The Psychology of Family Interactions
The second branch would however be about the family relationships, the basic psychological and emotional nuances of family members, their interactions and interrelationships, the emotions of love and trust and the functions or role of family in an individual's life. This branch would emphasize on family relationships and the psychological basis of emotional interaction in the family and how this relates to the outer world. This branch also studies how our family patterns and relationships closely affects our interactions in the outside world and how we behave in the community, society and the world. This branch of psychology is also related closely to issues of existentialism and phenomenology in philosophy as with the family, man does not feel completely lonely or isolated in the world as existentialism would claim but rather develop a sense of belongingness and through family humans first relate to the outside world. The family is thus the stepping stone, the first stage on which we begin our learning about the world. This is also an important part of child development studies. In addition to the theories of Freud, Maslow, Lewin and Sartre, the theories of Erik Erikson in which the stages of man from birth to death show why humans form relationships, could well explain the dynamics of family interactions and relationships. Erikson has also been elaborated in another essay, but briefly in Erikson's theory humans go through eight stages in psychosocial development from hope and trust in infancy to integrity or despair in old age.

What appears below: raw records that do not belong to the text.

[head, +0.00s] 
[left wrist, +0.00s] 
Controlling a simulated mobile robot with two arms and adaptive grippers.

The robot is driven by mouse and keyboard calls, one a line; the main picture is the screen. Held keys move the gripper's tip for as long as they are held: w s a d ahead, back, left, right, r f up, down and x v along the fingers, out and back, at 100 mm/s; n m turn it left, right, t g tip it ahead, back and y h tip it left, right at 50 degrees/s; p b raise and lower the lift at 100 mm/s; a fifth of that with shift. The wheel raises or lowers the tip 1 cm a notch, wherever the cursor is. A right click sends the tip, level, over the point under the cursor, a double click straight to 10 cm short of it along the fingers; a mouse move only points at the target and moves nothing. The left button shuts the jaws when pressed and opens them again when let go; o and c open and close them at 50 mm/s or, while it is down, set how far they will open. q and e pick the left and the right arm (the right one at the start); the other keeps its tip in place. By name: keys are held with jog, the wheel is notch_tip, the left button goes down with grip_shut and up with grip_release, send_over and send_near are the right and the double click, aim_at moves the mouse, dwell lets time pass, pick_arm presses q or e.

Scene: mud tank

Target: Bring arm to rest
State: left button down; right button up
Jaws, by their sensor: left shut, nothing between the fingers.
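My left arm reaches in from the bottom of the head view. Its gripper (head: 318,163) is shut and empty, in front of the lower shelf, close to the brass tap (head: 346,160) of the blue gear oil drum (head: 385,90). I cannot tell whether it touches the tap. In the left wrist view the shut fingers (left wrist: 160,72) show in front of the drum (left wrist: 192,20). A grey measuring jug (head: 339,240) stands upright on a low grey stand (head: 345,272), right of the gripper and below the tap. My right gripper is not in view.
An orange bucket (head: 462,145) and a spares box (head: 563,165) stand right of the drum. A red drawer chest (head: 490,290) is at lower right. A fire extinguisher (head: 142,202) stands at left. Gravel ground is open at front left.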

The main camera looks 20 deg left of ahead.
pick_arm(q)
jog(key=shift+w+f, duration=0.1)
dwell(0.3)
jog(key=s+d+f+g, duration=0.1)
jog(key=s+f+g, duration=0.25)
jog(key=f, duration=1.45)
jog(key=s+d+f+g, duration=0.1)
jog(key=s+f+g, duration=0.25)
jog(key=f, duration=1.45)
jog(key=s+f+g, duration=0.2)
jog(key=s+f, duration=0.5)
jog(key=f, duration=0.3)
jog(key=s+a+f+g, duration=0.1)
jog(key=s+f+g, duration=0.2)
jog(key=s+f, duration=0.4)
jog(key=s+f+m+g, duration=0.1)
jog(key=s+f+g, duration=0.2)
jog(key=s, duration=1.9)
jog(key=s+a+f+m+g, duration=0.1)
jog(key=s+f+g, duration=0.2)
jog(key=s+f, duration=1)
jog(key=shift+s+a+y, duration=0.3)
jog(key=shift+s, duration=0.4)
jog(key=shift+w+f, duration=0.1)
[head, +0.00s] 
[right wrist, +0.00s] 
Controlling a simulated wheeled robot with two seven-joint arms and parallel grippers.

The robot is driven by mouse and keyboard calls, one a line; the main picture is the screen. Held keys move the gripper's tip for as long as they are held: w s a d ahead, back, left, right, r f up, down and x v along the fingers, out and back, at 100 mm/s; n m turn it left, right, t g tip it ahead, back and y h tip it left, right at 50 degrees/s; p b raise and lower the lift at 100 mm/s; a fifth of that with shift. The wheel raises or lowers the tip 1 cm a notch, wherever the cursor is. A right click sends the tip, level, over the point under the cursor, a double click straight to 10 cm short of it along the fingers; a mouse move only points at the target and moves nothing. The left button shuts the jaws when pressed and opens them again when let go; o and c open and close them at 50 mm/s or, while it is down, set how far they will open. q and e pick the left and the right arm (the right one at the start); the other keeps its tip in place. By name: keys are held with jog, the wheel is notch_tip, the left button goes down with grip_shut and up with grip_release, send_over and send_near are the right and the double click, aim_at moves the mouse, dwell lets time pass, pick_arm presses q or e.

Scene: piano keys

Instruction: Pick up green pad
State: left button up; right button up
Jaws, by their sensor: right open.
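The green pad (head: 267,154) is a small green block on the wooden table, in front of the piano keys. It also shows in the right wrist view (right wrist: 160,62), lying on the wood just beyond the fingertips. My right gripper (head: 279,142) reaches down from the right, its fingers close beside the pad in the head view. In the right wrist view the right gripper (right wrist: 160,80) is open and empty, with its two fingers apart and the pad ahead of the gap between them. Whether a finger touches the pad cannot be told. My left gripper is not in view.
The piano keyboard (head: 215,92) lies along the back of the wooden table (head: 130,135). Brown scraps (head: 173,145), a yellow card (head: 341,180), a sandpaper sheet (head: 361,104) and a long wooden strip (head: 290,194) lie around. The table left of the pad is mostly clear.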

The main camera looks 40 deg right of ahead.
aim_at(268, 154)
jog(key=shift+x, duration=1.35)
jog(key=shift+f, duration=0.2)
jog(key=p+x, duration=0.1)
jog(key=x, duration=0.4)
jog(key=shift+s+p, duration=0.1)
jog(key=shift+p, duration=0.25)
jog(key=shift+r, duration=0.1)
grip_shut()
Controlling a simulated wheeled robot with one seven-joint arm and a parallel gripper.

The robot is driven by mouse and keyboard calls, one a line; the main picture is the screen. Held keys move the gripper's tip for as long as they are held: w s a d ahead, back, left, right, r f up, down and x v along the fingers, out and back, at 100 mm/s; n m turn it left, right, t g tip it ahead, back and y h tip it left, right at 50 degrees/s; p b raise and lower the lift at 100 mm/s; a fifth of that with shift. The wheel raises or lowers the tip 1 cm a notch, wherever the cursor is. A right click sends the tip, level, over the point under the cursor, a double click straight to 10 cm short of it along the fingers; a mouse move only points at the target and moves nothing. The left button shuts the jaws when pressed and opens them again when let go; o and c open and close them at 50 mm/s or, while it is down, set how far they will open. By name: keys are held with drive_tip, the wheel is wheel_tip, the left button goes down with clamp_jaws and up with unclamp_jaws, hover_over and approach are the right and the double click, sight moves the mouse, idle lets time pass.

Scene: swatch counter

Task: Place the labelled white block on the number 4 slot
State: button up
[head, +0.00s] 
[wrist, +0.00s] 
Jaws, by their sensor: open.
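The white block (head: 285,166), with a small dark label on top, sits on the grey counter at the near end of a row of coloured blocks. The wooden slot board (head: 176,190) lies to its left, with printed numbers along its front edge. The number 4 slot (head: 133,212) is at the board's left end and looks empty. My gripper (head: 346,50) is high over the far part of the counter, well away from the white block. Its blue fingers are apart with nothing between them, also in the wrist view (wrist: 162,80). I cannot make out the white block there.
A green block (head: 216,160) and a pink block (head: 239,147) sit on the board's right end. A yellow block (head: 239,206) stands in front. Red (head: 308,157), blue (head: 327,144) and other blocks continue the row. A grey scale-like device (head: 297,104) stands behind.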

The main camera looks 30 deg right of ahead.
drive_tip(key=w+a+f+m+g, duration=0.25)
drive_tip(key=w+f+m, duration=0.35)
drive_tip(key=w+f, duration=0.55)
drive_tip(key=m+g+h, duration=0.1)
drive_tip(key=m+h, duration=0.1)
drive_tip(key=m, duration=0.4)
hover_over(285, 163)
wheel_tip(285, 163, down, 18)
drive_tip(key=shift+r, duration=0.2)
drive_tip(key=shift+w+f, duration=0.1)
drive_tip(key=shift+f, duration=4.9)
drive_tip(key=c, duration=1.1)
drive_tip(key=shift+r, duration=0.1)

On the one hand we study changing family patterns and in some cases comparisons are drawn within cultural studies as families in different cultures could have different patterns and structures. For example large families are still prevalent in Eastern societies although this is becoming almost extinct in western more individualistic societies. With marriage rates falling drastically and people preferring to remain single, the study of the family structure and its gradual change could help us analyze and predict future patterns in family as well. Will the family system become slowly extinct with individualistic societies showing a decline in the number of members within a family? It could be predicted that a few hundred years from now, individualistic single member families would become a norm worldwide and this could further lead to isolation, loneliness and a need to emotionally connect that would see humans forming large groups or herds or close communities once again. These will however be the ultra urban, technologically superior tribes, possibly space travelling nomads, like we see herds or groups of aliens in movies related to alien culture and UFOs. Aliens who are considered superior to us and possibly reside in UFOs are always shown or seen in groups or herds as you will notice. Ever wondered why the aliens are always in groups or herds? Possibly they have passed through all the evolutionary stages of humans and thus are more evolved than us. The future is possibly a return to the past, to formation of tribes, groups, herds and communities, rather than small families. I don't claim to believe in UFOs and aliens but this is possible and is based on speculation but the evolution of the structure of family systems would also depend on how our emotional needs for interactions and relationships change or evolve.
Apart from the theories of Maslow (safety/love needs), Freud (basic drives), Existentialism (loneliness) Lewin (Group formation) that could be related to the need for family structures, the psychology of family will have to gauge human emotions in different family situations and this would be about child and adult development considering theories of Erikson (life stages), Freud (on sexuality) and the reinforcement of positive emotions (Skinner/Pavlov) which would explain family relationships.